There’s not a pitcher on earth who doesn’t want to take the ball, dominate, and call it a day. A pitcher’s objective is to get outs and keep runs off the board, so a failure to meet that objective can’t qualify as a good or positive outcome.

But believe it or not, at this point in the spring, such failure may not be the worst thing.

You may have heard by now that spring training box scores don’t matter, and it’s true. A month from now, nobody will care that Zack Wheeler gave up a grand slam on Sunday afternoon, and nobody will care that Brett Gardner hit it (unless you had money on a spring training baseball game, in which case, that’s on you.)

In 2 1/3 innings, Wheeler allowed four hits and walked a pair of batters on his way to giving up four earned runs.

Objectively, it wasn’t a good outing.

Still, as I watched him work his way out of a first inning jam and then fail to escape trouble in the second, I wondered about the value of occasional struggles and setbacks this time of year. Of course, the qualifier here has to be that the struggles and setbacks aren’t caused by an underlying health issue.

After all, the point of these games is to prepare for the grind of the season. Invariably, the season will bring adversity, tough spots, and even periodic failure.

After the Phillies arrived back in Clearwater on Sunday afternoon, I asked manager Joe Girardi about the potential value of an occasional spring training stumble.

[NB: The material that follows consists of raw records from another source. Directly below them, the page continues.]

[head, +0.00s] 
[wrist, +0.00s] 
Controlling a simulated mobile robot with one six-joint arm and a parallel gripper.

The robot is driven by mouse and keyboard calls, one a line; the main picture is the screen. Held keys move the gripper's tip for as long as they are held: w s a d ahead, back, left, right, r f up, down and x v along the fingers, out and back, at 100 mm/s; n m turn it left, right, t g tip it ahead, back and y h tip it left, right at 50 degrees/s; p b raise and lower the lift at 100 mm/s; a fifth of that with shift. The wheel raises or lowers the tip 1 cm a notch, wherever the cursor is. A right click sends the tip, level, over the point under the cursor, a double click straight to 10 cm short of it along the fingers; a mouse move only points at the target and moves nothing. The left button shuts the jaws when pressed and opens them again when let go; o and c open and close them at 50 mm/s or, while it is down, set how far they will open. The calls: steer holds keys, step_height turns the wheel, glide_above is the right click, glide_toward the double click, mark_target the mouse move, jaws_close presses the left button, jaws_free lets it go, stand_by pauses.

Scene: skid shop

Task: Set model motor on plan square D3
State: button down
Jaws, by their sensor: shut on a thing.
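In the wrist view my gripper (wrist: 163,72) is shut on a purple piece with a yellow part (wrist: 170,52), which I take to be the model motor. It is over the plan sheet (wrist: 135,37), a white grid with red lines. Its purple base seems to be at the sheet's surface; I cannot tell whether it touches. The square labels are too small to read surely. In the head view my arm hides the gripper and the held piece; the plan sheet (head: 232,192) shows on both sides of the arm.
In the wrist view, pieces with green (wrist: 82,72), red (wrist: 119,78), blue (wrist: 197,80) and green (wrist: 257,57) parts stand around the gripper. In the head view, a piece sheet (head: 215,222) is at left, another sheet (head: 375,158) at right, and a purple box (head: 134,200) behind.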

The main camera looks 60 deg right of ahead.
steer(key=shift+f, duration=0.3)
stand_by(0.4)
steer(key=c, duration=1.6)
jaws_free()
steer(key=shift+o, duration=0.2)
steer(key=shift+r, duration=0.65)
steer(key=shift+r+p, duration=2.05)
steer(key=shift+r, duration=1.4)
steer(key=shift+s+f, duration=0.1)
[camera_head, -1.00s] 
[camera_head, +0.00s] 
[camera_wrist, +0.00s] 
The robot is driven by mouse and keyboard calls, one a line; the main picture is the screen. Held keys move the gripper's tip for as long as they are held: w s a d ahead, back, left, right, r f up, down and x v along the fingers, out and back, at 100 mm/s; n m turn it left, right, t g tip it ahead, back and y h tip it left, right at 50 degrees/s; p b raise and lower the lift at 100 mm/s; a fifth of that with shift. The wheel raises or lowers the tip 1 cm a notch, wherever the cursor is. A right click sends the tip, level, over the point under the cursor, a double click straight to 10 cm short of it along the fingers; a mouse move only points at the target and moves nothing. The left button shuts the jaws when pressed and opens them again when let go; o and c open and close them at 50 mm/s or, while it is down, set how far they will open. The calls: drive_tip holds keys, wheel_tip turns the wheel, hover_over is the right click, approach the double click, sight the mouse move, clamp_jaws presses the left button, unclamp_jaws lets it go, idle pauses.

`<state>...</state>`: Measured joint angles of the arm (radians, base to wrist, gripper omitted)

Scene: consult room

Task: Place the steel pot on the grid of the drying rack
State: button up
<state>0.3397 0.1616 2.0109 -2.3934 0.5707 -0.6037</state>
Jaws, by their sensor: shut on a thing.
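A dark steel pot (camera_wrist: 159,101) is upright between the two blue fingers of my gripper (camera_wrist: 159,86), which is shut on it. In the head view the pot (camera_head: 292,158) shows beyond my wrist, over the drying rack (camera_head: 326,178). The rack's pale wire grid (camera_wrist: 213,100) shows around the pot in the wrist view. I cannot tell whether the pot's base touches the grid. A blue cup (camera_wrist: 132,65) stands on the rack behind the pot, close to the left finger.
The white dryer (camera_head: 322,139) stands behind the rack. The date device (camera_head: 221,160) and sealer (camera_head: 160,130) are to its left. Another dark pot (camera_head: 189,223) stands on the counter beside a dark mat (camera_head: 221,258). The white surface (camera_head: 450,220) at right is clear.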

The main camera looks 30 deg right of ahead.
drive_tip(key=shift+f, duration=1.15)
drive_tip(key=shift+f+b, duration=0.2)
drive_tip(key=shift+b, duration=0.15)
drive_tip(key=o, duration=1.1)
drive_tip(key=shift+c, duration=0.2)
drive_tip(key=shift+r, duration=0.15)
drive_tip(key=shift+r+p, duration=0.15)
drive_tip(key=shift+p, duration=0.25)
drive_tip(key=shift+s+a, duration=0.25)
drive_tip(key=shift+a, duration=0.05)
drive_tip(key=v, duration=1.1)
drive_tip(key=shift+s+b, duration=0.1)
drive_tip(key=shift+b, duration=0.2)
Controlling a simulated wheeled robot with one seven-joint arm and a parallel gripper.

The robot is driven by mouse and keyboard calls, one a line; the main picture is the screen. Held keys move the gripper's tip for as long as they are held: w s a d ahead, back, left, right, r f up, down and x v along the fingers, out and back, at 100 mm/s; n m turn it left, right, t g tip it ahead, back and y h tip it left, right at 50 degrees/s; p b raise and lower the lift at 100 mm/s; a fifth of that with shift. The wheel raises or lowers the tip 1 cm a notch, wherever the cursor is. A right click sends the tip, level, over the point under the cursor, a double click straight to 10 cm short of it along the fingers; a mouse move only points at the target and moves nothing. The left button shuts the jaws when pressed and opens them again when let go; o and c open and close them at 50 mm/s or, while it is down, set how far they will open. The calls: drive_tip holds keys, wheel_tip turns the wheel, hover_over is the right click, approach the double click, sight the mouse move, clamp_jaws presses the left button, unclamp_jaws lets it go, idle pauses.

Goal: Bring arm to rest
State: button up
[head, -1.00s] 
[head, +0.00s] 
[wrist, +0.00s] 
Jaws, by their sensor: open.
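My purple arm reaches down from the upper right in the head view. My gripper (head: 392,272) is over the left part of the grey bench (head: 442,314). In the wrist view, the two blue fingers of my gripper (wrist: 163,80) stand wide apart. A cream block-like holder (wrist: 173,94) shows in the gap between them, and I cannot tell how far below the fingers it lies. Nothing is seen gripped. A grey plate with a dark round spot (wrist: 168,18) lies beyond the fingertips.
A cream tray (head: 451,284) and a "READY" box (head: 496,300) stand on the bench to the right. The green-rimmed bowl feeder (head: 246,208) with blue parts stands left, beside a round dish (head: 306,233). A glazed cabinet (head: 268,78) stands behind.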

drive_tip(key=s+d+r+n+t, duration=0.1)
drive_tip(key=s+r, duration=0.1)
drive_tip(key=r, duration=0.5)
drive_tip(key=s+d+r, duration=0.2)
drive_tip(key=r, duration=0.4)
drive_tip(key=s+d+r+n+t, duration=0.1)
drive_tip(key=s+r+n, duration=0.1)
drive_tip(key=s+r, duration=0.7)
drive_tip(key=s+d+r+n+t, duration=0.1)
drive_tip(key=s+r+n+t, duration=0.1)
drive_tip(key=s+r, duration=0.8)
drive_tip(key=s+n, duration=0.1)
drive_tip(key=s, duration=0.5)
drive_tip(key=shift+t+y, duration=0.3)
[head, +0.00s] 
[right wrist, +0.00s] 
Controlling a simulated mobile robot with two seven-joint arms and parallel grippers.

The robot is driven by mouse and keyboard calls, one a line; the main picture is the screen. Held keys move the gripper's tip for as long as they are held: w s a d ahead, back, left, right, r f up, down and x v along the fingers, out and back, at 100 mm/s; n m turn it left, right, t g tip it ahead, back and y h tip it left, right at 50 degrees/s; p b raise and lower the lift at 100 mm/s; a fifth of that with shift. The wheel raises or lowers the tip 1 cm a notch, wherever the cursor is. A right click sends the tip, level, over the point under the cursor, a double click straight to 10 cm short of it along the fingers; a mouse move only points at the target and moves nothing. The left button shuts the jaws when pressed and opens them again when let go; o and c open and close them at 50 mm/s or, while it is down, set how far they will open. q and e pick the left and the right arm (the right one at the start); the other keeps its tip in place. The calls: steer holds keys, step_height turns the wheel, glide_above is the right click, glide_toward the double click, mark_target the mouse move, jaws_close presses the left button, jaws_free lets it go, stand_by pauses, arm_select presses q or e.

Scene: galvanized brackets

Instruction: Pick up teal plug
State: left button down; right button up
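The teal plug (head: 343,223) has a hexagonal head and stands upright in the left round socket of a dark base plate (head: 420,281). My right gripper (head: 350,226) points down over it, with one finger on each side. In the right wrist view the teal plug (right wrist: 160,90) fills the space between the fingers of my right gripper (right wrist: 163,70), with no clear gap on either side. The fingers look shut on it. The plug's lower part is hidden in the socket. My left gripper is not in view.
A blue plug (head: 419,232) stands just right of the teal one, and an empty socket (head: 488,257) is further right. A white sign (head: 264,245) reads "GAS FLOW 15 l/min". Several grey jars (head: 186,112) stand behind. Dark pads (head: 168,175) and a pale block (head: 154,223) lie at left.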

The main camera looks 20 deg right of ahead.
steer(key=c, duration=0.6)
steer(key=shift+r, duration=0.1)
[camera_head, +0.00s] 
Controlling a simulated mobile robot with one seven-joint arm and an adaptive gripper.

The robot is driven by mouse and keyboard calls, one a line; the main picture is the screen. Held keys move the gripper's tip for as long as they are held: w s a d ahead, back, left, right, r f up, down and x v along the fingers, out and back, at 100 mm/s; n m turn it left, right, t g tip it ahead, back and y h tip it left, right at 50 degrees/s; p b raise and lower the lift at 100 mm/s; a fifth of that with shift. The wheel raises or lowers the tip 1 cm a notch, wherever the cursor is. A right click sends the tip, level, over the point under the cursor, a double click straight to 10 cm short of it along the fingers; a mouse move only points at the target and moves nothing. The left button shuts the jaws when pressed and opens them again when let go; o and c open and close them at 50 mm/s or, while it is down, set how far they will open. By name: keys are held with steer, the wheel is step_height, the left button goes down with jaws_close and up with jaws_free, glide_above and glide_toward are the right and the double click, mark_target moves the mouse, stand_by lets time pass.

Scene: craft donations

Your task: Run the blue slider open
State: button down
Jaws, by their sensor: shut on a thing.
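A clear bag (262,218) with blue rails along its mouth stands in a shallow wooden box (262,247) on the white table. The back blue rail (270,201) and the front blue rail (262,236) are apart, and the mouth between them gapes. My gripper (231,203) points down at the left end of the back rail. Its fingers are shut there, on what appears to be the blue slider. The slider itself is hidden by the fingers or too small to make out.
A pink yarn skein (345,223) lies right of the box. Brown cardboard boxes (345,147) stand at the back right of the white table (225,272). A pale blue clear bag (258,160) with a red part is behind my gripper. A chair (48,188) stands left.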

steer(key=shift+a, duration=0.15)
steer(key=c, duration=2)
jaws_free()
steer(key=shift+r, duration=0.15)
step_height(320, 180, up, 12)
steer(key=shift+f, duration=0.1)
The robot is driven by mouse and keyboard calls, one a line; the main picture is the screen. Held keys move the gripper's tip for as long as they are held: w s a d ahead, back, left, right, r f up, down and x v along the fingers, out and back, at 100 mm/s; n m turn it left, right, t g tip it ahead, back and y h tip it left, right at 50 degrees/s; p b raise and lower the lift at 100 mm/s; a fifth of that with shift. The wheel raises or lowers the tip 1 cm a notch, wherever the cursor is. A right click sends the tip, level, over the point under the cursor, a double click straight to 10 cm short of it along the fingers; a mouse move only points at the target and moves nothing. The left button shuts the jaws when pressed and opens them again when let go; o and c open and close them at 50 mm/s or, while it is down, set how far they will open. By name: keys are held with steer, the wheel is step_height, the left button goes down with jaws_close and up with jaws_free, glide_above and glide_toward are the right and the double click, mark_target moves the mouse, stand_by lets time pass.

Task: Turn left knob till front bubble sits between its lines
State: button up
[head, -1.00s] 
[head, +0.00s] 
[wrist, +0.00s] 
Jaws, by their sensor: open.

Was I onto something, or was this premise a stretch?

As it turns out, Girardi was either too polite to dunk on me, or he was in genuine agreement.

“I think there is a ton. Sometimes you find out some things you never knew,” he said. “You have the ability to do some things that you didn’t think that you could do. What I liked about Zack’s outing today was he responded pretty well giving up the four runs, and his last hitter was probably the best hitter he had all day.”

After the grand slam, Wheeler responded by retiring the final three hitters he faced, including strikeouts of Aaron Judge and Aaron Hicks to finish his outing.

“So he found himself, and during the regular season, if you give up four early, you still got to believe you have a chance to win that game,” Girardi said. “But I think players can learn a lot, and I don’t mind them going through some struggles because I’ve yet to meet a player that everything goes perfect during the course of a season. You’ve got to learn to build up stamina. If you’re a pitcher, you might get a long inning in the first two innings and really have to grind it out. You’re trying to get through seven and shut a team down, so I think there’s a lot of benefits to it.”

The ability to grind it out that Girardi speaks of will be even more important for Phillies pitchers this season as the staff navigates what right now looks to be baseball’s best division. There won’t be many easy outs for this staff as it repeatedly deals with some of the best lineups in the game.

Given both the destined turbulence of a 162-game season and the inevitable difficulties that lie ahead, spring stumbles like the ones on display during Wheeler’s outing on Sunday could ultimately prove to be much more valuable than a quiet six-up, six-down performance.